- China cracks down on Islam and mosques as the Taliban talks peace with Beijing
- “Arabic a foreign language”, says China
- China bans “Halal” food across the land
New Delhi: The contrast could not have been starker: At a time the Taliban are talking to China over the vexatious Afghan issue, Beijing is going hammer-and-tongs against Islam, demolishing many mosques and imposing curbs on Muslims across the land, particularly the Uighurs.
According to media reports, a nine-member Taliban delegation met Deng Xijun, China’s Special Representative for Afghanistan, in Beijing on Sunday, to discuss the terrorist group’s “peace talks” with the United States, which were recently called off abruptly by President Donald Trump after nine-rounds of failed negotiations as Kabul faced a series of terror attacks, killing many, including an American soldier.
The US-Taliban negotiations aimed at a deal to pave the way to a broader peace deal with the Afghan Government, ending a 17-year-long war, and phased return of American soldiers. While Mullah Baradar, the Taliban delegation leader, claimed they had reached a “comprehensive deal, China’s Foreign Ministry did not immediately respond to these claims. The Presidential election in Afghanistan is slated for September 28, amid revival of terror attacks.
In June, when another Taliban team met Chinese officials, Beijing supported the Afghans in resolving their issues, concerned as it was about the restive Xianjiang region on the borders of China and Afghanistan where the Uighur Muslims have allegedly been subjected to massive repression.
The Taliban-China talks came at a time Beijing is being accused of repressing the Muslims. Reports said in the north-west, the Chinese Government has destroyed domes and minarets of mosques in Muslim areas. Similar demolitions have been carried out in Inner Mongolia, Henan and Ningxia, which is home to China’s largest Muslim ethnic minority, the Huis, who number more than 10 million.
Authorities have destroyed domes and minarets on mosques, including one in a small village near Linxia, a city known as “Little Mecca.” In the southern province of Yunnan, three mosques were closed. From Beijing to Ningxia, officials have banned the public use of Arabic script.
The anti-Islam move is driven by the Chinese Communist Party’s fears that adherence to the Muslim faith could turn into religious extremism and open defiance of its rule.
Haiyun Ma, a Hui Muslim professor at Frostburg State University in Maryland, USA, recently said that “The People’s Republic of China has become the world’s foremost purveyor of anti-Islamic ideology and hate.”
At present, China has about 23 million Muslims, a tiny minority in a nation of 1.4 billion people. Among them, the Hui and the Uighurs make up the largest ethnic groups. Uighurs primarily live in Xinjiang, but the Hui live in enclaves scattered around the nation.

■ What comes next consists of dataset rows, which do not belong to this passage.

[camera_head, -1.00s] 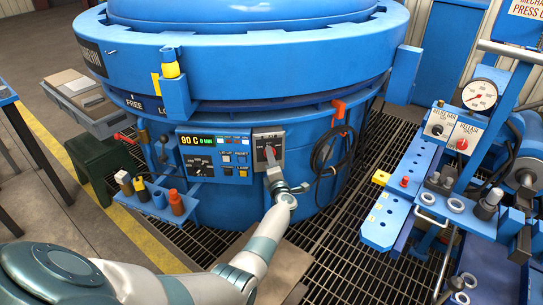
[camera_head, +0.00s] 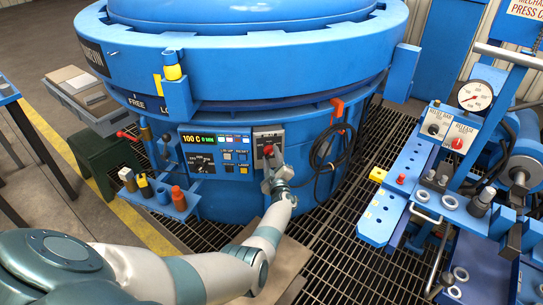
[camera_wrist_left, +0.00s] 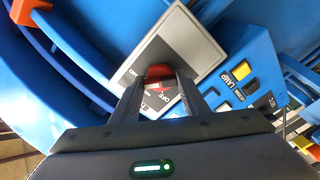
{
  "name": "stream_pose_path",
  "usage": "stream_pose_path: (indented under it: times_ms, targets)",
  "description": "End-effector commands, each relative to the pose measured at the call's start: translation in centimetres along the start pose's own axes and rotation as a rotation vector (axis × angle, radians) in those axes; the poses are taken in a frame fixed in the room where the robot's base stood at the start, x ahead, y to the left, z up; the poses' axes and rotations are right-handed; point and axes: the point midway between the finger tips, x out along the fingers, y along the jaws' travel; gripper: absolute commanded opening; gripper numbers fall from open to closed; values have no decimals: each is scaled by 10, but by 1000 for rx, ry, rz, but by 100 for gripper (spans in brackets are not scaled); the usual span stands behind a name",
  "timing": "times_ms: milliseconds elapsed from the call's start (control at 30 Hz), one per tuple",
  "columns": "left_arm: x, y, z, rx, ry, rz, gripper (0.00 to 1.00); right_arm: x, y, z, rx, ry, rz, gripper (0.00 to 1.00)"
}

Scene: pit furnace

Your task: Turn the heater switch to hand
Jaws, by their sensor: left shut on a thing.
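The heater switch is a red knob (camera_wrist_left: 158,74) on a light grey plate with a dark label, which also shows in the head view (camera_head: 263,134) on the front of the blue furnace. My left gripper (camera_wrist_left: 160,92) has its two dark fingers on either side of the knob and is shut on it. In the head view the left gripper (camera_head: 270,160) reaches the plate from below and covers part of it. The knob's exact setting cannot be read. My right gripper is not in view.
A coiled black cable (camera_head: 328,150) hangs on an orange hook at the right. A press bench (camera_head: 400,185) stands at the right.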

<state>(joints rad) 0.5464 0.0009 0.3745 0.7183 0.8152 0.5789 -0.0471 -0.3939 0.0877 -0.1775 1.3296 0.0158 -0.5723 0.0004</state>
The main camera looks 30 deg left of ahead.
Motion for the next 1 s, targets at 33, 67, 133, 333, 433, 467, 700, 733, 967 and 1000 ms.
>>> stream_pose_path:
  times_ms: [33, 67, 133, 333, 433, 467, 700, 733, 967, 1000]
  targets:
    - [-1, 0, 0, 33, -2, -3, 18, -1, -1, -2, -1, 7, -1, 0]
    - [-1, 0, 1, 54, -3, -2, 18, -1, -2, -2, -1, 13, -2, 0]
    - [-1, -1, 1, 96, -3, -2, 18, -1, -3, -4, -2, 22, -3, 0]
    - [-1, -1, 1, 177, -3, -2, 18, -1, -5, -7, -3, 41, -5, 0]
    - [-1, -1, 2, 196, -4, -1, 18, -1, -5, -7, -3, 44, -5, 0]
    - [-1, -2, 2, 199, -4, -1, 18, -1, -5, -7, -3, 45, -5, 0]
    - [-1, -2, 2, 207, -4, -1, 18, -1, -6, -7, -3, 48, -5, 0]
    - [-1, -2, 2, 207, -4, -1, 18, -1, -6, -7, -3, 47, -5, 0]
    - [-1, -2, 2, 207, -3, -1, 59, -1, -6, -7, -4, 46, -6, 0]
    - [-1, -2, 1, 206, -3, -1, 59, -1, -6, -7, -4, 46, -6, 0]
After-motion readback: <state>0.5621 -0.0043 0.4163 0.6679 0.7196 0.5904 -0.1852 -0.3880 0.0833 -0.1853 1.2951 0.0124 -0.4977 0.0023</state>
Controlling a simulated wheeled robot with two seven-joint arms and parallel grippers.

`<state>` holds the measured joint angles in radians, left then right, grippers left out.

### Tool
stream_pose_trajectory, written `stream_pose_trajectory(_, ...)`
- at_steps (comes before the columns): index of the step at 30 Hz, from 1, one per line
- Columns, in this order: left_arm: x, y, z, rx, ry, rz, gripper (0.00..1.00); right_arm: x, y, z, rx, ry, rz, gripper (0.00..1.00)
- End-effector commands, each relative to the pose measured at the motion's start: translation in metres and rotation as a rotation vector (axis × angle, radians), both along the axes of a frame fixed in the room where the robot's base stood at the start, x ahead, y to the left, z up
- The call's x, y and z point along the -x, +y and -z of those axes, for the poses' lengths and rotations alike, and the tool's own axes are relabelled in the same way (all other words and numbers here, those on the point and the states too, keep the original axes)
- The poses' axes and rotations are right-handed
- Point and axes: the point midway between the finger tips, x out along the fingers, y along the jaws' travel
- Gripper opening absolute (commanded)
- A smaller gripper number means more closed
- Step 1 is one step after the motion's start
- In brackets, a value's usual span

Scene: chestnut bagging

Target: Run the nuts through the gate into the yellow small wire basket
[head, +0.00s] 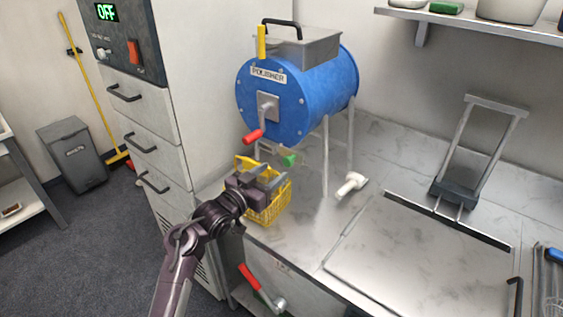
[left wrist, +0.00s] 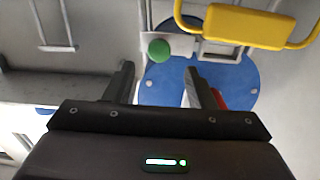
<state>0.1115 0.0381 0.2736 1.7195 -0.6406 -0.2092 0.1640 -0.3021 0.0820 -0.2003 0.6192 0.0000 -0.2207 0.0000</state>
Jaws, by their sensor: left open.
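The yellow small wire basket (head: 269,209) stands at the counter's front left, below the blue polisher drum (head: 300,92). Its raised yellow handle shows in the left wrist view (left wrist: 250,26). A green knob (head: 289,160), perhaps on the gate, sits under the drum just above the basket. It also shows ahead of my fingers in the left wrist view (left wrist: 158,49). My left gripper (head: 272,177) is open, with nothing seen between its fingers. It is in front of the basket's upper part and hides some of it. No nuts are visible. My right gripper is out of view.
The drum has a red-handled crank (head: 254,136) and a metal hopper (head: 304,47) with a yellow lever (head: 261,42). A white object (head: 350,184) lies on the counter. A flat metal plate (head: 420,250) is at right. Drawers (head: 145,140) stand left of the basket.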

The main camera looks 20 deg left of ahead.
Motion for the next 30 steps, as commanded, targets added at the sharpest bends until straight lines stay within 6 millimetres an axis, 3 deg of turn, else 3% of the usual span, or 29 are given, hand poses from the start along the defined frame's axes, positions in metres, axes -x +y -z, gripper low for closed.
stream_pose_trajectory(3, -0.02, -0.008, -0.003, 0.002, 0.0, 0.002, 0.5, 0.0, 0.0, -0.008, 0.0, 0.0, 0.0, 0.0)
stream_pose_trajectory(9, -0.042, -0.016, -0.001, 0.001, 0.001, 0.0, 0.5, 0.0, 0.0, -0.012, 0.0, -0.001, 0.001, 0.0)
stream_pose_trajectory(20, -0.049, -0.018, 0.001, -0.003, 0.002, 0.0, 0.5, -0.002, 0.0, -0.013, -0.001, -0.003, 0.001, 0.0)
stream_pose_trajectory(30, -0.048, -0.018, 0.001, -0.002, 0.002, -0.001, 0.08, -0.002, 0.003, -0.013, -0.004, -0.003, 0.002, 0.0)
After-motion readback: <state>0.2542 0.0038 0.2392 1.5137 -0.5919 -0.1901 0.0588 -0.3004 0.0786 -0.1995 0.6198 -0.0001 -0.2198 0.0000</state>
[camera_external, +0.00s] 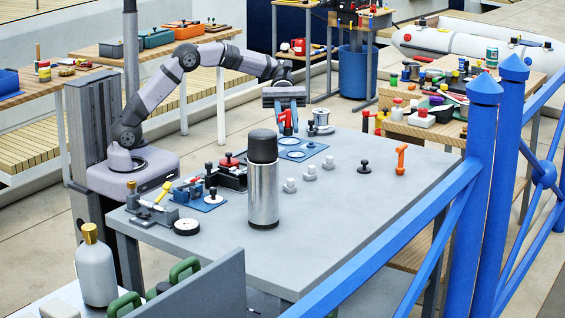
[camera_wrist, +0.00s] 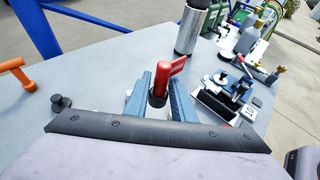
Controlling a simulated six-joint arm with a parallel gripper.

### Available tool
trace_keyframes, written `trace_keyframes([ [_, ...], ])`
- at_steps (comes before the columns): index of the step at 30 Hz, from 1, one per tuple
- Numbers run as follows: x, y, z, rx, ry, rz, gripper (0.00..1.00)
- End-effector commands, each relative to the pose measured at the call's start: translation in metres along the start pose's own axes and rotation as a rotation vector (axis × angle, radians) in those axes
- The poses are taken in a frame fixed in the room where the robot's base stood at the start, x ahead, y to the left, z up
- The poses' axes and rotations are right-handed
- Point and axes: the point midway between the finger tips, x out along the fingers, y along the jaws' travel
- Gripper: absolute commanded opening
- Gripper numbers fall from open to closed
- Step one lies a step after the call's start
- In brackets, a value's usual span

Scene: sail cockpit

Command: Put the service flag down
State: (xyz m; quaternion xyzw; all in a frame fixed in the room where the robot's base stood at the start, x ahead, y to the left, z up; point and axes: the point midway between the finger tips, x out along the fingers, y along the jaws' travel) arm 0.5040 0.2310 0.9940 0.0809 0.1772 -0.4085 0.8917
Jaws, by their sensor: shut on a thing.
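The service flag is red, with a short post and a flat tab bearing pale lettering. In the wrist view the flag (camera_wrist: 172,70) stands between the blue fingers of my gripper (camera_wrist: 159,95), which is shut on its post. In the external view my gripper (camera_external: 286,103) points down with the red flag (camera_external: 288,117) below it. The flag is over the back part of the grey table, at a blue mat with pale round marks (camera_external: 301,149). I cannot tell whether its lower end touches the mat; the fingers hide it in the wrist view.
A silver flask with a black cap (camera_external: 263,180) stands near the table's middle. Small grey blocks (camera_external: 310,172), a black knob (camera_external: 365,166) and an orange handle (camera_external: 401,159) are to its right. A metal spool (camera_external: 321,122) is beside the mat. The front right tabletop is clear.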

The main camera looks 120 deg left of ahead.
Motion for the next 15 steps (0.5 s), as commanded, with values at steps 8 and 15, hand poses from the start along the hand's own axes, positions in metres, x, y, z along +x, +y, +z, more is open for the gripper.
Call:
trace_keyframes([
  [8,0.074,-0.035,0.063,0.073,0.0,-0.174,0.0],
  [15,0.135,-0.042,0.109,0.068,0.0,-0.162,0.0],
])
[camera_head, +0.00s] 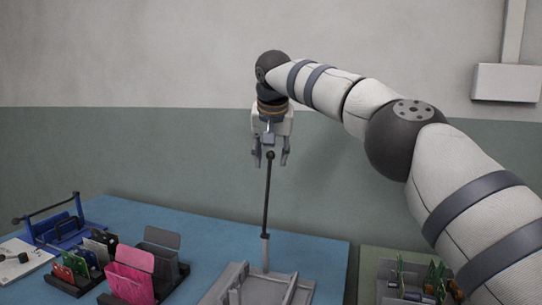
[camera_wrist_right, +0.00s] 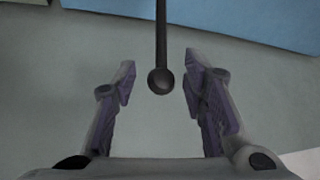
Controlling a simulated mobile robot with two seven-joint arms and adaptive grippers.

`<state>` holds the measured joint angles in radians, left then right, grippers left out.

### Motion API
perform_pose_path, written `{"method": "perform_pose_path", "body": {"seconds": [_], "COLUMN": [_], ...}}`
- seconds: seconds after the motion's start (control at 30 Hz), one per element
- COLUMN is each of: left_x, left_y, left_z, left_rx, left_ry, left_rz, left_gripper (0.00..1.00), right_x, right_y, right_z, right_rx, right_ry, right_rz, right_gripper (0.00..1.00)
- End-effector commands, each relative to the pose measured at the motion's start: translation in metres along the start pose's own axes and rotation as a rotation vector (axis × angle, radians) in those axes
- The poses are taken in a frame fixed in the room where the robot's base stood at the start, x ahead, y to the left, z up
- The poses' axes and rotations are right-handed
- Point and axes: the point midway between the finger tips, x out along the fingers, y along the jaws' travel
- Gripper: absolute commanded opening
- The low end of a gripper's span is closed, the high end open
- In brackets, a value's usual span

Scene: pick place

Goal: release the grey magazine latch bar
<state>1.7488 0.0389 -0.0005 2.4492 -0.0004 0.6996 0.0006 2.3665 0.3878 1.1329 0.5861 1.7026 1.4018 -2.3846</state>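The grey magazine (camera_head: 228,283) stands at the table's front edge, cut off by the bottom of the head view. Its latch bar (camera_head: 267,205) is a thin dark rod standing nearly upright from a grey sleeve, with a dark ball knob at its top. My right gripper (camera_head: 270,162) points down over it, open, with the knob showing between its fingertips. In the right wrist view the knob (camera_wrist_right: 160,81) sits between the spread fingers (camera_wrist_right: 158,78), with a visible gap on both sides. My left gripper is not in view.
A blue magazine (camera_head: 58,232) with a lowered dark bar stands at the left. Nearby are racks holding pink (camera_head: 130,272), grey and small coloured boards. A green surface at the right holds a tray of circuit boards (camera_head: 412,278). The blue table behind the grey magazine is clear.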

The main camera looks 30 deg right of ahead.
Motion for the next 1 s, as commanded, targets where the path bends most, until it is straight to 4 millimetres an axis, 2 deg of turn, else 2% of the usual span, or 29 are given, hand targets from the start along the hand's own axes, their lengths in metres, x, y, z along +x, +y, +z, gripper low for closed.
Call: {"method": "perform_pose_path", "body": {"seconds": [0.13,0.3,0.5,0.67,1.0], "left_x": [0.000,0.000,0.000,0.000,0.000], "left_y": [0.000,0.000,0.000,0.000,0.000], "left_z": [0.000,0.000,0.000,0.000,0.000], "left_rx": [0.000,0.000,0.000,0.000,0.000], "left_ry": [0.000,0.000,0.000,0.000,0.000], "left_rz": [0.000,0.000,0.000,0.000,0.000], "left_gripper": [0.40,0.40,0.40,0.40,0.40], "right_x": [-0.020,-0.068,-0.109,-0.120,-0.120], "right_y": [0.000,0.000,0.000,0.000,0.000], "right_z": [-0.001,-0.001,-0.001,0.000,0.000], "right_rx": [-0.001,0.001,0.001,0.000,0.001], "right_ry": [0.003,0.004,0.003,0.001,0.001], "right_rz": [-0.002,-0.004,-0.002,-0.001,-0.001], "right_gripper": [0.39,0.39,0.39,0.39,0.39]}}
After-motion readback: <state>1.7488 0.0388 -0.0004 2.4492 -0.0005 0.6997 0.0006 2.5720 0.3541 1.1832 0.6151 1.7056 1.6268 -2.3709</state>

The restrictions they now face started in 2015, when Chinese President Xi Jinping first raised the issue of what he called the “Sinicisation of Islam,” saying all faiths should be subordinate to Chinese culture and the Communist Party. Last year, Xi’s government issued a confidential directive that ordered local officials to prevent Islam from interfering with secular life and the state’s functions.
The directive warns against the “Arabisation” of Islamic places, fashions and rituals in China, singling out the influence of Saudi Arabia, the reports said.
The directive prohibited use of the Islamic financial system, barred mosques or other private Islamic organizations from organizing kindergartens or after-school programmes, and forbid Arabic-language schools to teach religion.
In Ningxia, the provincial government banned public displays of Arabic script, even removing the word “halal” from the official seal it distributes to restaurants that follow Islamic customs for preparing food. The seals now use Chinese characters. That prohibition spread this summer to Beijing and elsewhere.
Ningxia and Gansu have also banned the traditional call to prayer. Around historical mosques there, prayer times are now announced with a grating claxon. In Gansu, they tore off golden dome of a mosque they closed.
In Yunnan, amid protests, mosques were padlocked at three places that had been run without official permission.
Officials cite proliferation of mosques and the spread of “halal” practices into public life, saying they conflicted with the cultural values of the majority Han Chinese population. There are now more mosques in China than Buddhist temples: 35,000 compared with 33,500. In the last year, scores of mosques have been altered, closed or destroyed entirely, many of them in Xinjiang, according to officials and news reports.
In 1975, during Mao Zedong’s Cultural Revolution, the People’s Liberation Army surrounded Shadian, a mostly Hui Muslim town in Yunnan province where residents had protested the closure of mosques. Clashes led to a massive military intervention that razed the town and left more than 1,600 people dead, according to reports.
Mosques that violate laws such as building codes will be closed, officials said, adding schools and universities will not permit religious activities.
“Arabic is a foreign language,” the government said about the restrictions on public signage, adding that they had been imposed “to make things convenient for the general public.”